■ OBJECTIVE
In the listing below, find the line containing "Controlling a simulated" and the line containing "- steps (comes". Repeat exactly those two lines and every line between them, nothing more.

━━━ COLLECTED DATA

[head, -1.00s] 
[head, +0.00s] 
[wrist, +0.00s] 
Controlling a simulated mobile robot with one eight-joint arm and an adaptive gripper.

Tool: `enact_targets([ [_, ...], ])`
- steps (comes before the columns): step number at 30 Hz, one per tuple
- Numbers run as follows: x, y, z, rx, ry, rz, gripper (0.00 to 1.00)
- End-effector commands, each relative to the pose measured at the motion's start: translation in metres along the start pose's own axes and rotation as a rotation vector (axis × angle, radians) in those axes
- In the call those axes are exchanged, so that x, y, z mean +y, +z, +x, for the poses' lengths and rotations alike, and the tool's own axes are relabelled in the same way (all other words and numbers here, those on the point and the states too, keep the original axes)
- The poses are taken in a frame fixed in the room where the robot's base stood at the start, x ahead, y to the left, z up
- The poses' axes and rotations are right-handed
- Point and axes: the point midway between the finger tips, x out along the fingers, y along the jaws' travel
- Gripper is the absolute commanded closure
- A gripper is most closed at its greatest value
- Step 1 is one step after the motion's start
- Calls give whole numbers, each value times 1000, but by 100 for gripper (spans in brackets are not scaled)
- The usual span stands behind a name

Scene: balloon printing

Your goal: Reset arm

━━━━━━

■ TASK OUTPUT
Controlling a simulated mobile robot with one eight-joint arm and an adaptive gripper.

Tool: `enact_targets([ [_, ...], ])`
- steps (comes before the columns): step number at 30 Hz, one per tuple

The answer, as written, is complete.